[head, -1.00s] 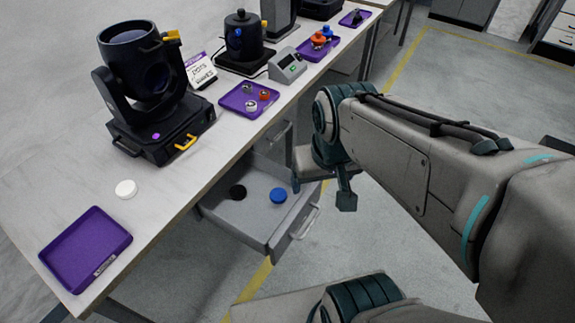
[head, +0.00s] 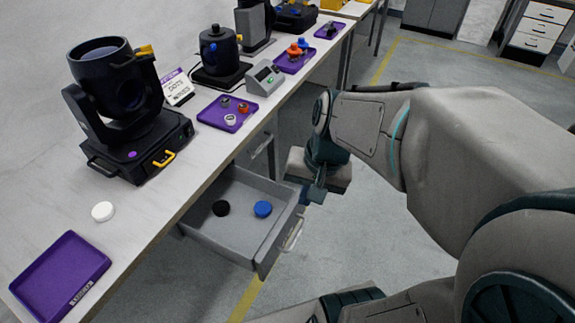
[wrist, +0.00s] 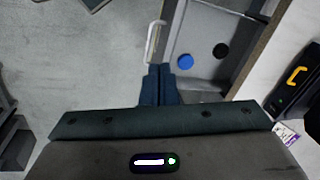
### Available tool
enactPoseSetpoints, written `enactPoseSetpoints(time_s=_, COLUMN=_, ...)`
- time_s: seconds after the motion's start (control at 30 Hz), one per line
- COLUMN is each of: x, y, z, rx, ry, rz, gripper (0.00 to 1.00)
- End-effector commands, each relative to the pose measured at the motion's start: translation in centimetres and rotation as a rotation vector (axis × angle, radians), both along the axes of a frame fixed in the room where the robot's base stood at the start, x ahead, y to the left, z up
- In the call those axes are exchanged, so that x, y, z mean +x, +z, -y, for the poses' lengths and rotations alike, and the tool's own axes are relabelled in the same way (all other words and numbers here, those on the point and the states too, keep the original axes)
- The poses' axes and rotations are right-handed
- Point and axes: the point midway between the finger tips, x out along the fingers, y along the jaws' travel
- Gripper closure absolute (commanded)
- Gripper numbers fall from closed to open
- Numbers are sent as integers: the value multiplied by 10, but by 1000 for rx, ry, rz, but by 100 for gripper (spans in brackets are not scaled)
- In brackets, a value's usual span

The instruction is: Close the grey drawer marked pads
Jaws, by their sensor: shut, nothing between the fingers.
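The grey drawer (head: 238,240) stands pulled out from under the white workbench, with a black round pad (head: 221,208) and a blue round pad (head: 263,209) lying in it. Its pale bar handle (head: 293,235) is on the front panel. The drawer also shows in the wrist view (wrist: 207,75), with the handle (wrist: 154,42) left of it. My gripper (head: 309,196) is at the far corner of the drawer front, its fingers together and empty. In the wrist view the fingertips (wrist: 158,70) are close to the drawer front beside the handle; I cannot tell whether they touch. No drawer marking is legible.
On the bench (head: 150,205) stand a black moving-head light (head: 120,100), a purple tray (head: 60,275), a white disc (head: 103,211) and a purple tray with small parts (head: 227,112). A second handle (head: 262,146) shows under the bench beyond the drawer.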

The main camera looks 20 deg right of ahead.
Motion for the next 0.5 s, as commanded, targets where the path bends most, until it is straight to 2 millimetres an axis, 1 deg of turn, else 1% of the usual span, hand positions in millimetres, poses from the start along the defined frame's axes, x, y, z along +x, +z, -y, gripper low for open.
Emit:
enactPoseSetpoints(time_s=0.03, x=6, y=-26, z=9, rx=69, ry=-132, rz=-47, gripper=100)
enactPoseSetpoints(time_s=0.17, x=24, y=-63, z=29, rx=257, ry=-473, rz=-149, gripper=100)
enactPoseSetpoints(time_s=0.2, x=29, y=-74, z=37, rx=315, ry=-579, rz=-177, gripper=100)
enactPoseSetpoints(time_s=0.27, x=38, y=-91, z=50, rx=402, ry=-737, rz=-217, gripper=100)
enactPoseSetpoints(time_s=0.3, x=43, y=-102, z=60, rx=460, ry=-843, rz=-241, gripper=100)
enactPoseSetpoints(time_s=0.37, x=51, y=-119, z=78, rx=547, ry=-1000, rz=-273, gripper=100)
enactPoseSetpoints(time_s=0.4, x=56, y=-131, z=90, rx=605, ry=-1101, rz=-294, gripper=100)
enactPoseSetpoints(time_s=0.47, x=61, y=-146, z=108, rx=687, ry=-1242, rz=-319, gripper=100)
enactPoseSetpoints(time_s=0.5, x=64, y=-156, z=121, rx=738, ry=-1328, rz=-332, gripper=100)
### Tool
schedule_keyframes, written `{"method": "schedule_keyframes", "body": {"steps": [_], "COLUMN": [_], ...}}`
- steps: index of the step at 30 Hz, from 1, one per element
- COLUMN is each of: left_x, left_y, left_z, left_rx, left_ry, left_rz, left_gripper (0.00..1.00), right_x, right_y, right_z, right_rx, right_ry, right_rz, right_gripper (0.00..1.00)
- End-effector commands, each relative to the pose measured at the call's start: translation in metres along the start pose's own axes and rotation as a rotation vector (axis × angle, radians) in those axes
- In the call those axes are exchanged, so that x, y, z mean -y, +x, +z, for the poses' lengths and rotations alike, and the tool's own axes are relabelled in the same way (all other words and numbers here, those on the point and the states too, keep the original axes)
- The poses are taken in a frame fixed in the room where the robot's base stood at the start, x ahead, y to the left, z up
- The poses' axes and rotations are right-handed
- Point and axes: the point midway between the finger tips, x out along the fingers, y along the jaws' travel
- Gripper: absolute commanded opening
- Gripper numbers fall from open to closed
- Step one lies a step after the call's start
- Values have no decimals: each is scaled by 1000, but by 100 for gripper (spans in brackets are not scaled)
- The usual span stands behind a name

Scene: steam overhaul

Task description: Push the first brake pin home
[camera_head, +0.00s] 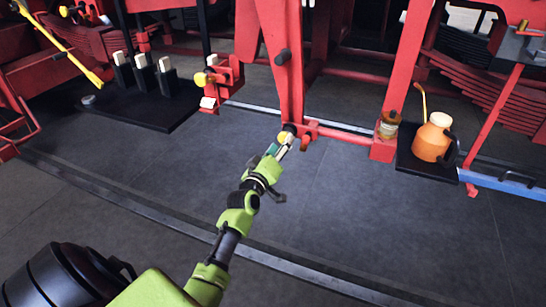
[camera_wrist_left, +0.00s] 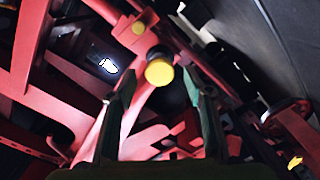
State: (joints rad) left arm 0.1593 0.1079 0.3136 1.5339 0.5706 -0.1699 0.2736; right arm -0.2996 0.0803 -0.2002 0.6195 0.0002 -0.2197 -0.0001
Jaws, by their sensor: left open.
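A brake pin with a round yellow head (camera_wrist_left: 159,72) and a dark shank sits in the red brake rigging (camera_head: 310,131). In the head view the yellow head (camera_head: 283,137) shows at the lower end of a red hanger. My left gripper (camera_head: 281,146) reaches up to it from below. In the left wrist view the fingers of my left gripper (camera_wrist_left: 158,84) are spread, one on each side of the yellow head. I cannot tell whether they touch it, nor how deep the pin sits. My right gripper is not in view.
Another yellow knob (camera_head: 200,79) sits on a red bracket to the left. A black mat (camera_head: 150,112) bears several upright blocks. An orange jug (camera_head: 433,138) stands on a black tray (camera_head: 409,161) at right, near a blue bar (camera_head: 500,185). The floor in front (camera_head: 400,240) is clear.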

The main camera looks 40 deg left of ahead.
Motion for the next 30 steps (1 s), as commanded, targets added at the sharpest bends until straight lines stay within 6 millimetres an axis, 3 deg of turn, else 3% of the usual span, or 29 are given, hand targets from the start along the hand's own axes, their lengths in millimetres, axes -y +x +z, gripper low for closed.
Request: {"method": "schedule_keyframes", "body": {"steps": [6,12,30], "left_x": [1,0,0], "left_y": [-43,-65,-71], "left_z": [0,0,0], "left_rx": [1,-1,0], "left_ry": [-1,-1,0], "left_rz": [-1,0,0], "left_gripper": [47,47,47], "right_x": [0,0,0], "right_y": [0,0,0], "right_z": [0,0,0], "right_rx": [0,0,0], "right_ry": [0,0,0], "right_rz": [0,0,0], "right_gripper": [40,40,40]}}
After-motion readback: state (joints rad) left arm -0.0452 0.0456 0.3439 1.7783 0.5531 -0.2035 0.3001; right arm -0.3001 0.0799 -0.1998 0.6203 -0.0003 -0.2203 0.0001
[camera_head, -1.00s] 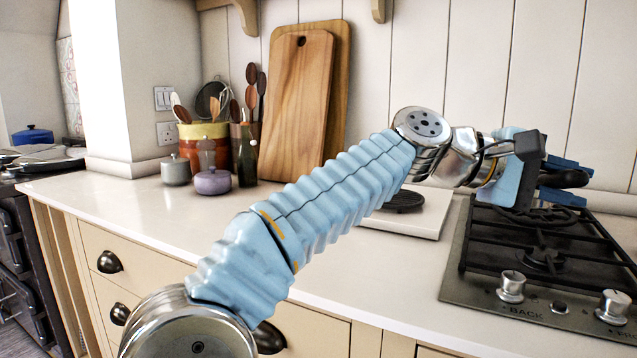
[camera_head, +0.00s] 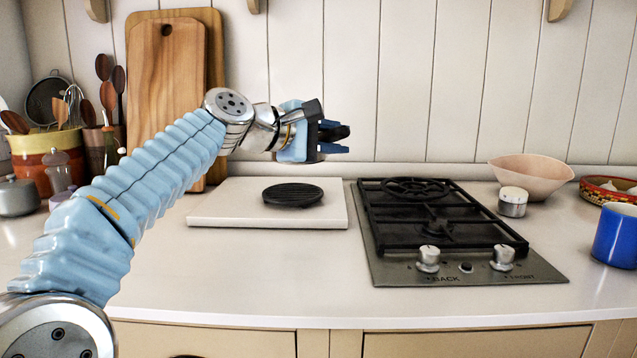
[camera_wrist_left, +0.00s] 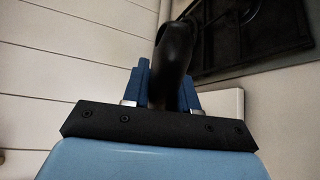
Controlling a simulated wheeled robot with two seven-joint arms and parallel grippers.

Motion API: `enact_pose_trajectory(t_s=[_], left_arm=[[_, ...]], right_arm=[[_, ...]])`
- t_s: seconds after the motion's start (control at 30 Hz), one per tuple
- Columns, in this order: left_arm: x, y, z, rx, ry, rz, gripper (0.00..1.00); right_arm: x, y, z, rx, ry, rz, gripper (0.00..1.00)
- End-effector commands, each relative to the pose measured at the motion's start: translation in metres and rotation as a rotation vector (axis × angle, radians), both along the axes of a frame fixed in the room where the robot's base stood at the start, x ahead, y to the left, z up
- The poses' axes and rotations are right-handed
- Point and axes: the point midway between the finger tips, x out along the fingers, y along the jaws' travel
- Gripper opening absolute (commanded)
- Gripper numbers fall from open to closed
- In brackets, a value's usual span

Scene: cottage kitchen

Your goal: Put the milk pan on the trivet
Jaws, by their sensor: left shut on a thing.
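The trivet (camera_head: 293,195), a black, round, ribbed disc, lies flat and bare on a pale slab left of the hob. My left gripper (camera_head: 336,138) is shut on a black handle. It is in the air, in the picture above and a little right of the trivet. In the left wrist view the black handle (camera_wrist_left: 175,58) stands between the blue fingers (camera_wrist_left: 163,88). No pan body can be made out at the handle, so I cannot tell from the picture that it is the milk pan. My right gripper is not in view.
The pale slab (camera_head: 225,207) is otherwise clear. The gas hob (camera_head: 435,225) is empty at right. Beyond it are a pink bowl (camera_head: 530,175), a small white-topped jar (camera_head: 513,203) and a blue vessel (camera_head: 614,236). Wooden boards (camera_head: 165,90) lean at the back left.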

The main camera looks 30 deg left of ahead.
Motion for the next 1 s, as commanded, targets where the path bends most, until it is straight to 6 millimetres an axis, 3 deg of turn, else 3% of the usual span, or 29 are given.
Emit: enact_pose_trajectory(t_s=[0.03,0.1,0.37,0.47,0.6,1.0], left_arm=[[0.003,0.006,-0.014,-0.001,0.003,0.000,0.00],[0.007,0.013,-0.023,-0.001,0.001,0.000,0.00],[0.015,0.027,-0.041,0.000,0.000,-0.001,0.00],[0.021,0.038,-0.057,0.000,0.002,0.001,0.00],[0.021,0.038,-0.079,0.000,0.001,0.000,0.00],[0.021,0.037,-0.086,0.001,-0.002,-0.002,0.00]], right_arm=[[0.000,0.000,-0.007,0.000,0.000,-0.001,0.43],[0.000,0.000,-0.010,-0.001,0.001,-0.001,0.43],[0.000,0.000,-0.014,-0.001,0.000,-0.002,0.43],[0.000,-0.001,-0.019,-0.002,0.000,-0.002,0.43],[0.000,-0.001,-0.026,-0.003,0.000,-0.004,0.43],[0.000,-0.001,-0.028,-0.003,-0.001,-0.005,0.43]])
━━━━━━━━━━━━━━━━━━━━
*Set task*
Lines containing the word "opening" must all be returned from the material above.

*Finished exercise*
- Gripper: absolute commanded opening
- Gripper opening absolute (commanded)

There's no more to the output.